John Ruwitch
John Ruwitch is a correspondent with NPR's international desk. He covers Chinese affairs.
Ruwitch joined NPR in early 2020, and has since chronicled the tectonic shift in America's relations with China, from hopeful engagement to suspicion-fueled competition. He's also reported on a range of other issues, including Beijing's pressure campaign on Taiwan, Hong Kong's National Security Law, Asian-Americans considering guns for self-defense in the face of rising violence and a herd of elephants roaming in the Chinese countryside in search of a home.
Ruwitch joined NPR after more than 19 years with Reuters in Asia, the last eight of which were in Shanghai. There, he first covered a broad beat that took him as far afield as the China-North Korea border and the edge of the South China Sea.

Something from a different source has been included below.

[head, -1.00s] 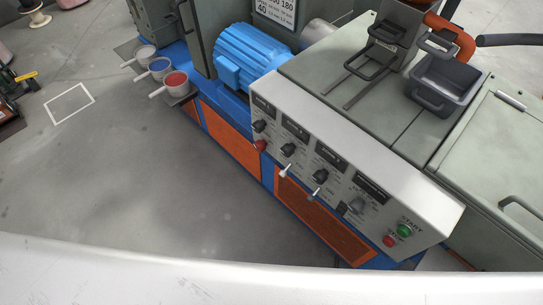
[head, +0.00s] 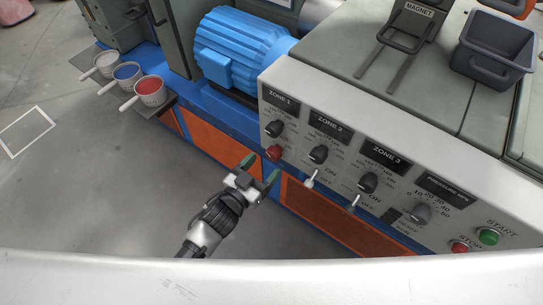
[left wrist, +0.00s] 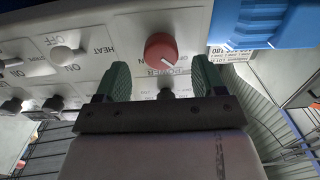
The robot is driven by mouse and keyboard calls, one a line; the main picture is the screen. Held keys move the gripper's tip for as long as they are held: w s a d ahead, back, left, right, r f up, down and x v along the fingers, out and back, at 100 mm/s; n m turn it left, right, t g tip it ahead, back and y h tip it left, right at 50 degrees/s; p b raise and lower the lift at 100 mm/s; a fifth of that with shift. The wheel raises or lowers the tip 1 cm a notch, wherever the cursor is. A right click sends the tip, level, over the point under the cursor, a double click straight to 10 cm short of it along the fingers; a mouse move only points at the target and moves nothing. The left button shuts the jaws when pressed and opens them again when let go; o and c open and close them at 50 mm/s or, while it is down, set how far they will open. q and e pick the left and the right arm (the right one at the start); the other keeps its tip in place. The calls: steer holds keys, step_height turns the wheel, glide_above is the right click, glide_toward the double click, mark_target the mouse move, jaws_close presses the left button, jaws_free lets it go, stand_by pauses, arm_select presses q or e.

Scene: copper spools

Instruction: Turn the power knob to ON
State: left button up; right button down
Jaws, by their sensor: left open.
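The red power knob (head: 274,153) sits low on the left end of the control panel (head: 330,150), below the ZONE 1 dial. In the left wrist view the round red knob (left wrist: 162,53) has a pale line pointing to the lower right, over the word POWER. My left gripper (head: 262,168) is open and empty, just in front of the panel, with its green fingers toward the knob. In the left wrist view the fingers (left wrist: 161,80) stand to either side of the knob in the picture, apart from it. My right gripper is not in view.
Toggle switches (head: 310,180) and black zone dials (head: 318,154) lie right of the knob. Green START (head: 488,236) and red STOP (head: 460,247) buttons are at the far right. A blue motor (head: 240,48) stands behind. Cups (head: 150,91) with handles stand at left.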

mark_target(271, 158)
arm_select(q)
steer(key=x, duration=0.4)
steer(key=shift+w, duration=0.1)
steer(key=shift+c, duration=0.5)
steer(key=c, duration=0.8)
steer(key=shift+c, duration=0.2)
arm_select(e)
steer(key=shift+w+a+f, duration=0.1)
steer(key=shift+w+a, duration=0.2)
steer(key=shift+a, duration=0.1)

Later, he led a team that covered business and financial markets in the world's second biggest economy. Ruwitch has also had postings in Hanoi, Hong Kong and Beijing, reporting on anti-corruption campaigns, elite Communist politics, labor disputes, human rights, currency devaluations, earthquakes, snowstorms, Olympic badminton and everything in between.
Ruwitch studied history at U.C. Santa Cruz and got a master's in Regional Studies East Asia from Harvard. He speaks Mandarin and Vietnamese.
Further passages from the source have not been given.